BTW, Peter Tork's birthday is February 13th. Don't ask me why I remember that.
Posted: Mon Jun 16, 2003 8:00 pm
by el_todd
Yes, in the Disney vision of the future, an outdoor terrace was air-conditioned, and the New Establishment rocked out. It sends shivers down my spine. Shivers, I tell you.
Indeed! But let's hear it for those
boss Rickenbacker Transonic amps (they're visible just beyond the bee-hives). Judging by the relaxed conversation occurring in the foreground, the NESTAB had 'em cranked up to about "2." As Richard Smith said, "The Transonics were for serious rock players." See? Disney is never wrong.
Posted: Mon Jun 16, 2003 8:06 pm
by 360dave
Isn't that the stage that was on an elevator?
I saw the Association there in 72' or 73'.
Posted: Mon Jun 16, 2003 8:22 pm
by el_todd
Isn't that the stage that was on an elevator?
That's it. Follow the previous link for a photo of the retracted stage(hit the back button a couple times at the bottom of the first page).
Posted: Mon Jun 16, 2003 8:32 pm
by 360dave
Got it! Thanks, L.T.
Posted: Tue Jun 17, 2003 8:54 am
by newrider
I get it, LT, since the Transonic Amps were for "serioous rockers", having the Transonic Amps made TNE serious rockers. That band makes me cringe in the same way seeing some third-tier band appear on a 60's sitcom did in the 60s.
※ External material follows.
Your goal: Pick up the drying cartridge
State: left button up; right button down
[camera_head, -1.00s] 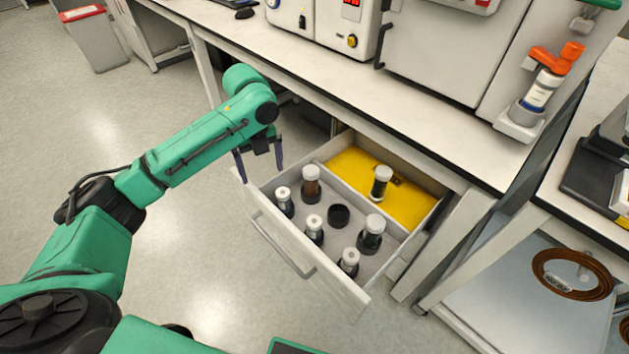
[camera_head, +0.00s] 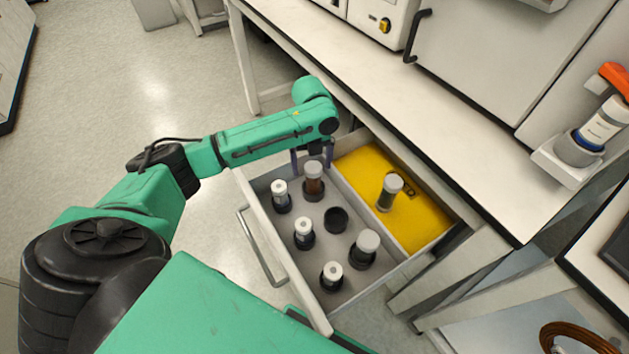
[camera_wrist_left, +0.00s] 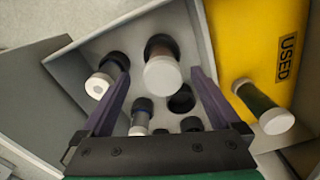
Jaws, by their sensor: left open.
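An open drawer (camera_head: 262,228) holds several white-capped cartridges in dark round holders. The larger ones are a brown cartridge (camera_head: 313,181) at the back and a dark green one (camera_head: 366,246) nearer the front right. Another greenish cartridge (camera_head: 389,192) is on the yellow section. No label tells me which is the drying cartridge. My left gripper (camera_head: 312,160) is open above the back of the drawer. In the left wrist view the brown cartridge's white cap (camera_wrist_left: 162,76) shows between my open fingers (camera_wrist_left: 160,82), apparently untouched. My right gripper is out of view.
Smaller white-topped vials (camera_head: 281,194) stand along the drawer's handle side, and an empty dark holder (camera_head: 336,219) is mid-drawer. The yellow section (camera_head: 420,214) is marked USED in the wrist view. The bench edge (camera_head: 400,135) is close behind. An orange-topped cartridge (camera_head: 602,124) stands on a mount at right.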

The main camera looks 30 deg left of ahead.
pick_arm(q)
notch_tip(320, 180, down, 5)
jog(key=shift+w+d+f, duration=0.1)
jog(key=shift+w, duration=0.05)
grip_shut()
Although I recall seeing the Standells on the Munsters once and they came off reasonably well. Roy Clark and Pat Boone on the Beverly Hillbillies were both wretched and seeing Wayne Newton on Lucy being passed of as a rocker worked on my pre-teen gag reflex. Which winds up at the Monkees and the Colgems scene which is right back with TNE.
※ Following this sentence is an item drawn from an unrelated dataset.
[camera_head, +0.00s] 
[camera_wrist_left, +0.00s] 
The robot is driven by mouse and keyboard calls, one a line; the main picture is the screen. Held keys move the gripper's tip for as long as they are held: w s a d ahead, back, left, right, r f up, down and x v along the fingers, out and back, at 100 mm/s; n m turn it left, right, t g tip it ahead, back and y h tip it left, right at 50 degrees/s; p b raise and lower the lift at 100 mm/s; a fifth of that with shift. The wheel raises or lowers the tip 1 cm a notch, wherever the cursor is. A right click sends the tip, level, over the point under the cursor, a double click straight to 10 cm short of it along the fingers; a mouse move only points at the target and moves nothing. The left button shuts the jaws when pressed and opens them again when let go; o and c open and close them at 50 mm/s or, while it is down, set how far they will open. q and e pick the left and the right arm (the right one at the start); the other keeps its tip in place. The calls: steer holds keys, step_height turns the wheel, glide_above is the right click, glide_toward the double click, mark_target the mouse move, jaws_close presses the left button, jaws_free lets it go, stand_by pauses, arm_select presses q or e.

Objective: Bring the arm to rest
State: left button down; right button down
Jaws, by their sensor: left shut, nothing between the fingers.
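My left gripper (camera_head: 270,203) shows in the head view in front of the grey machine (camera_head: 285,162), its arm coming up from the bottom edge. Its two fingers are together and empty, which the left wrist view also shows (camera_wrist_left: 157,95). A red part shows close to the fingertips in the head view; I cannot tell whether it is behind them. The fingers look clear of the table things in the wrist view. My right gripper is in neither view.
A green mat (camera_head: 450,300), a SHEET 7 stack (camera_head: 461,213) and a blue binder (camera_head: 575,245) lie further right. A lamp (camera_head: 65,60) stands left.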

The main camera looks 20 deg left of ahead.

I once heard of a "band" called "The Goldwaters" a right-wing folk group. A terrible miscalculation, their creators failed to note that right-wing people already enjoyed melodic pop music and had no use for folk music, liberal, conservative, or otherwise. No offense to any political persuasion, but those guys just looked obnoxious and reeked of phony, plastic hipness, with a "we-know-more-than-you-do" arrogance. I had placed TNE in the same vein, but it appears that TNE had a rockin' edge - courtesy of Rickenbacker.